» **Task brief**
Give back only the lines in the records below from the one with "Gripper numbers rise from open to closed" to the one with "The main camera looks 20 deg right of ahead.", both inclusive, word for word.
┄┄┄┄┄┄┄┄┄┄
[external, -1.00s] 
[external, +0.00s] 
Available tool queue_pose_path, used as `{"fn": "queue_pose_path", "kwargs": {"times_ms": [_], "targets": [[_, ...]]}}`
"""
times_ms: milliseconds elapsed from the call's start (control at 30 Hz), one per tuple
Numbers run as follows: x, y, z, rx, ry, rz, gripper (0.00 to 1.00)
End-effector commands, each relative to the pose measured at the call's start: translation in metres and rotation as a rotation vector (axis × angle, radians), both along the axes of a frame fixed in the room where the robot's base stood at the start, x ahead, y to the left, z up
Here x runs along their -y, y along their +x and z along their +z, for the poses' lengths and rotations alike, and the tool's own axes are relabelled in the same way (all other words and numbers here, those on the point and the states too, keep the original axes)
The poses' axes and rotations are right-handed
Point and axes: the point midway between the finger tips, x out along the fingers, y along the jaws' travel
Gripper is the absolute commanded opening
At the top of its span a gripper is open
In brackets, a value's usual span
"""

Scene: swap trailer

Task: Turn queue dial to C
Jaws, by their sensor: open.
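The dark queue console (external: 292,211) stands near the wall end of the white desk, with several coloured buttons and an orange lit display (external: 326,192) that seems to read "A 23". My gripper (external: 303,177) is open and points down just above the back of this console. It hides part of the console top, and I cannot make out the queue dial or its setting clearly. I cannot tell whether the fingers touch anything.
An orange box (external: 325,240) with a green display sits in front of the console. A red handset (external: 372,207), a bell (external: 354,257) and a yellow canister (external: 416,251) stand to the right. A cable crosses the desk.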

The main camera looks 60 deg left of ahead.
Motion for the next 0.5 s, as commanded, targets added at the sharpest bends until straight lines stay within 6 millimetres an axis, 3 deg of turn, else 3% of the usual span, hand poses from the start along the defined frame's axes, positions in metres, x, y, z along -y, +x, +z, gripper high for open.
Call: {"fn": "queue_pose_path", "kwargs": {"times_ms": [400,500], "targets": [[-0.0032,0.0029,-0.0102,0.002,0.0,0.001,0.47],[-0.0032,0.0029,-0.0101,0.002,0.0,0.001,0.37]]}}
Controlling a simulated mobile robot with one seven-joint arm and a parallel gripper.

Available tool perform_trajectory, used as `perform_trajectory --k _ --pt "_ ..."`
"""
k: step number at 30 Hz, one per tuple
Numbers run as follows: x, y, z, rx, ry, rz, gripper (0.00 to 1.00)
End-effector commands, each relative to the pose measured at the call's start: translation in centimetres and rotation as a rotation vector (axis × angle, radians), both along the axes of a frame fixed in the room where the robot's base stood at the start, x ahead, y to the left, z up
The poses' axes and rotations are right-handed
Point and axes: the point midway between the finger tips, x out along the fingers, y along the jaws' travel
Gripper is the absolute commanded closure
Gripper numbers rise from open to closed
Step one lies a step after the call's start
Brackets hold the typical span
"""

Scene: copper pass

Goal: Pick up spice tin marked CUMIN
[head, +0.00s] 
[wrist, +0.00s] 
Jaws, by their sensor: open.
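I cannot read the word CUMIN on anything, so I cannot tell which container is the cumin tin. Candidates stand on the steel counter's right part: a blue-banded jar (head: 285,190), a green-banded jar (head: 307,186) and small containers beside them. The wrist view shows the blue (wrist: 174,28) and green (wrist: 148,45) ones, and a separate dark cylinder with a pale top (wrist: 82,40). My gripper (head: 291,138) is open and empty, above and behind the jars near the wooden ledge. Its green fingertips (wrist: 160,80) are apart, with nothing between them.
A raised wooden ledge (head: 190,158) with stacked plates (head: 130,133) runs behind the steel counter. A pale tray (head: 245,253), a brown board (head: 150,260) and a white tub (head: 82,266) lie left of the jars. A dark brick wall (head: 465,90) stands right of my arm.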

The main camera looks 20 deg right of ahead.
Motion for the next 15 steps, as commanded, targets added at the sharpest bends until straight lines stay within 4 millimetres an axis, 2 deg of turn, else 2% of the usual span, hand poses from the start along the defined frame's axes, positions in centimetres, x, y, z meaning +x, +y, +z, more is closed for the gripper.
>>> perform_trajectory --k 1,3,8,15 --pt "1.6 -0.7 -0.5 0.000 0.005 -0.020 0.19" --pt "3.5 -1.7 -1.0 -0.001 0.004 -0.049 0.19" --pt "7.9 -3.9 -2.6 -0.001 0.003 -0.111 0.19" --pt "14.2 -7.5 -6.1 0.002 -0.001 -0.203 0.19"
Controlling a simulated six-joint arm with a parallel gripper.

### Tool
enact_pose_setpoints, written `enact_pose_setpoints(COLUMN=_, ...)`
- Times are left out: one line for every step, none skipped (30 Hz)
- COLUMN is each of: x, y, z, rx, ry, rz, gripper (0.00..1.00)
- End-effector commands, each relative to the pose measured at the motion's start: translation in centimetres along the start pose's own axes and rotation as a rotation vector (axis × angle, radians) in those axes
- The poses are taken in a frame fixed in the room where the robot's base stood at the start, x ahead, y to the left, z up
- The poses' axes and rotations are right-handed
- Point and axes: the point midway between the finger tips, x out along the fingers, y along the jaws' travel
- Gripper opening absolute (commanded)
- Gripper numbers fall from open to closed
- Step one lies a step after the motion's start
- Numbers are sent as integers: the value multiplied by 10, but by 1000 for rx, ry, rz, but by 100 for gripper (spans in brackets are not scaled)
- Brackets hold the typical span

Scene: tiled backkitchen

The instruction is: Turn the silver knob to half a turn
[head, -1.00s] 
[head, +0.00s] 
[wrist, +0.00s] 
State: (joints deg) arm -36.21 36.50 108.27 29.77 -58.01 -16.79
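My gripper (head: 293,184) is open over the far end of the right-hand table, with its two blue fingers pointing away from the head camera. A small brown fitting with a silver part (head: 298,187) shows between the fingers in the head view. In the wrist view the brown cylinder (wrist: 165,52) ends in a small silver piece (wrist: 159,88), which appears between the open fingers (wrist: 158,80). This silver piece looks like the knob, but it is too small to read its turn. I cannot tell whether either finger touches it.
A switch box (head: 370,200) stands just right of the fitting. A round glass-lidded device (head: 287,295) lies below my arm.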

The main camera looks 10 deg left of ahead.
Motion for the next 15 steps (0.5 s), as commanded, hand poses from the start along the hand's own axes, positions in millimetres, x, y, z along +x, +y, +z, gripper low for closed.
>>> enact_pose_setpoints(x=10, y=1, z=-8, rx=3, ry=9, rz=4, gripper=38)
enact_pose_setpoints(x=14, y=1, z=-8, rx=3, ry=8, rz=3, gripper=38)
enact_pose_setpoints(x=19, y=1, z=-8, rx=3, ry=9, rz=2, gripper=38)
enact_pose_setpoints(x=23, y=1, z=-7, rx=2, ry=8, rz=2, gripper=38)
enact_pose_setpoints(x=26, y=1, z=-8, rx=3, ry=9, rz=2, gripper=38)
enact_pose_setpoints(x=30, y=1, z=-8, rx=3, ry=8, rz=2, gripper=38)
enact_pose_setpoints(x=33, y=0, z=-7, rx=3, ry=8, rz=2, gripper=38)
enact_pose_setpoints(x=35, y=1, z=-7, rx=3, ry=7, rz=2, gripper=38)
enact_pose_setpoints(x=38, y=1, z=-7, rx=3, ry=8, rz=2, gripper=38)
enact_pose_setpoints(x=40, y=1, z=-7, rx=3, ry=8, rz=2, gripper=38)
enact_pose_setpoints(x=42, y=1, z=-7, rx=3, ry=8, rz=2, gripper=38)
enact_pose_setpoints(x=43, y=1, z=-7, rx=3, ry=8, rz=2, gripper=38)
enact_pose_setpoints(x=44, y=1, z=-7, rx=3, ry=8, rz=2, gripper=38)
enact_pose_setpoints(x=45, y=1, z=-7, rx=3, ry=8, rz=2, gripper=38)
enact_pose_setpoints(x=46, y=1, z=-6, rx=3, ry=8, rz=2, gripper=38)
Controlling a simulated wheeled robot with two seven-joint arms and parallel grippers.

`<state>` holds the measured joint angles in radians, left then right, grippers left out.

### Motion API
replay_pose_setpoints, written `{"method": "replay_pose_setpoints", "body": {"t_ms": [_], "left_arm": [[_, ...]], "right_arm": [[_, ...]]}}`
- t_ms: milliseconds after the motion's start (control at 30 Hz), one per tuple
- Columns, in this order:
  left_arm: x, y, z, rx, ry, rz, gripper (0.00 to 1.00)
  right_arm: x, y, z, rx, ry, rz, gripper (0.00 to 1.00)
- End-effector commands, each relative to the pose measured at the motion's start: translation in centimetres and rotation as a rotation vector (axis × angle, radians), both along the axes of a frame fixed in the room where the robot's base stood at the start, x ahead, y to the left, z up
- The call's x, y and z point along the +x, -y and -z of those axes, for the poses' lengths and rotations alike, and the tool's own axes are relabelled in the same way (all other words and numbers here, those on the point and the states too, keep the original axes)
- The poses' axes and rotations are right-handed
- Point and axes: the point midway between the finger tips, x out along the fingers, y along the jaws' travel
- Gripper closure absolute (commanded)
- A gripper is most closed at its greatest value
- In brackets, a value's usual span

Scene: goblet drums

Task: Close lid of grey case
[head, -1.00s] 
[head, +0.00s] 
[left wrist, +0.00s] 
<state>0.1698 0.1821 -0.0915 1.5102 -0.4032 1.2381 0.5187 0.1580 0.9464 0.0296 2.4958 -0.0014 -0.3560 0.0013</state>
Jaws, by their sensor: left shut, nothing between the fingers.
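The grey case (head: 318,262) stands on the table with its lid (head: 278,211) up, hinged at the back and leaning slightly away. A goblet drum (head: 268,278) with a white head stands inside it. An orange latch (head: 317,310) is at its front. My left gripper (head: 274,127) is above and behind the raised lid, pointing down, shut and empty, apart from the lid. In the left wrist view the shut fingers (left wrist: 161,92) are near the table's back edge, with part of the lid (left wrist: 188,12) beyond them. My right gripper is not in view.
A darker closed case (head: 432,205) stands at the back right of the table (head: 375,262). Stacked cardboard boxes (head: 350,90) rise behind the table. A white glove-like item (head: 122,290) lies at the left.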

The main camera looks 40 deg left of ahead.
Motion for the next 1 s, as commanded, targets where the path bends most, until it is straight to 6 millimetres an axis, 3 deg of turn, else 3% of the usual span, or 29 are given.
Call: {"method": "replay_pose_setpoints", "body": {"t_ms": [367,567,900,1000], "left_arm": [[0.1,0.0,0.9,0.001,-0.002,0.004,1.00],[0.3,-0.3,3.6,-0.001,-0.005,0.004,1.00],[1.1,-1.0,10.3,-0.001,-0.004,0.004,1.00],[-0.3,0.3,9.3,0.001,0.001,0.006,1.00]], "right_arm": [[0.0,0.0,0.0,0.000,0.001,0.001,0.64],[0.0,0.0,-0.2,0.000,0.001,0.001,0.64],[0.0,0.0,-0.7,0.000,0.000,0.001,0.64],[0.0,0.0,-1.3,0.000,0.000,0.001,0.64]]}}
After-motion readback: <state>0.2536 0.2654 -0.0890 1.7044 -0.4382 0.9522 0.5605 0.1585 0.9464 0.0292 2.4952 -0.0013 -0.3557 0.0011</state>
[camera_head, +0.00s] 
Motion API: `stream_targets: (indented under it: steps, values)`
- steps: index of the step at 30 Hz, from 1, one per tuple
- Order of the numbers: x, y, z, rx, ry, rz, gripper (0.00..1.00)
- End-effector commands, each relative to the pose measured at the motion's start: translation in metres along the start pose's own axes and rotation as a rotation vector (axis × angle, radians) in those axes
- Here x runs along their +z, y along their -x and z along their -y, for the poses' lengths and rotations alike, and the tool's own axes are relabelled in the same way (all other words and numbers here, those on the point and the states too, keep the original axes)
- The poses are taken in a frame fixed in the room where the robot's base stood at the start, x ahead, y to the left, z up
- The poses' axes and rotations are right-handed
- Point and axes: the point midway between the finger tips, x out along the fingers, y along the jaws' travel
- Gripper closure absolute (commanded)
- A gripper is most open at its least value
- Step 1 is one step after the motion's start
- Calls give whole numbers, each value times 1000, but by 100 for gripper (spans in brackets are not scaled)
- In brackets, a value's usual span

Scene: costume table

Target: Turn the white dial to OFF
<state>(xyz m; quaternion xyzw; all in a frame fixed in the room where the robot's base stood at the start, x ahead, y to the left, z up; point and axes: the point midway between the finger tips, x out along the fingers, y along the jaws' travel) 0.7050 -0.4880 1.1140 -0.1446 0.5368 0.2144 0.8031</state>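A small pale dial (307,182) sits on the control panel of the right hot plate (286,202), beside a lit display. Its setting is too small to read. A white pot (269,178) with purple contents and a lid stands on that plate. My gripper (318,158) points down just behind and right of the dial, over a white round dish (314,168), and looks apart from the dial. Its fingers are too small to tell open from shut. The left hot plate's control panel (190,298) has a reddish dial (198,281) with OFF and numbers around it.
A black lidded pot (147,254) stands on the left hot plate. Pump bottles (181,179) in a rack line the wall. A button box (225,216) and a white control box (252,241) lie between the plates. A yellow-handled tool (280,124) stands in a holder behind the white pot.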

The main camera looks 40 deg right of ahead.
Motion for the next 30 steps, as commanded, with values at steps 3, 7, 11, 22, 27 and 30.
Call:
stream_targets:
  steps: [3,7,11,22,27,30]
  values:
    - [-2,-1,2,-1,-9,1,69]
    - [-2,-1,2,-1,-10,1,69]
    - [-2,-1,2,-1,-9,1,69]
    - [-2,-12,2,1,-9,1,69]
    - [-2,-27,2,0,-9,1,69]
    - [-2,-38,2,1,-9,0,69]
┄┄┄┄┄┄┄┄┄┄
» **Output of the task**
Gripper numbers rise from open to closed
Step one lies a step after the call's start
Brackets hold the typical span
"""

Scene: copper pass

Goal: Pick up spice tin marked CUMIN
[head, +0.00s] 
[wrist, +0.00s] 
Jaws, by their sensor: open.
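I cannot read the word CUMIN on anything, so I cannot tell which container is the cumin tin. Candidates stand on the steel counter's right part: a blue-banded jar (head: 285,190), a green-banded jar (head: 307,186) and small containers beside them. The wrist view shows the blue (wrist: 174,28) and green (wrist: 148,45) ones, and a separate dark cylinder with a pale top (wrist: 82,40). My gripper (head: 291,138) is open and empty, above and behind the jars near the wooden ledge. Its green fingertips (wrist: 160,80) are apart, with nothing between them.
A raised wooden ledge (head: 190,158) with stacked plates (head: 130,133) runs behind the steel counter. A pale tray (head: 245,253), a brown board (head: 150,260) and a white tub (head: 82,266) lie left of the jars. A dark brick wall (head: 465,90) stands right of my arm.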

The main camera looks 20 deg right of ahead.

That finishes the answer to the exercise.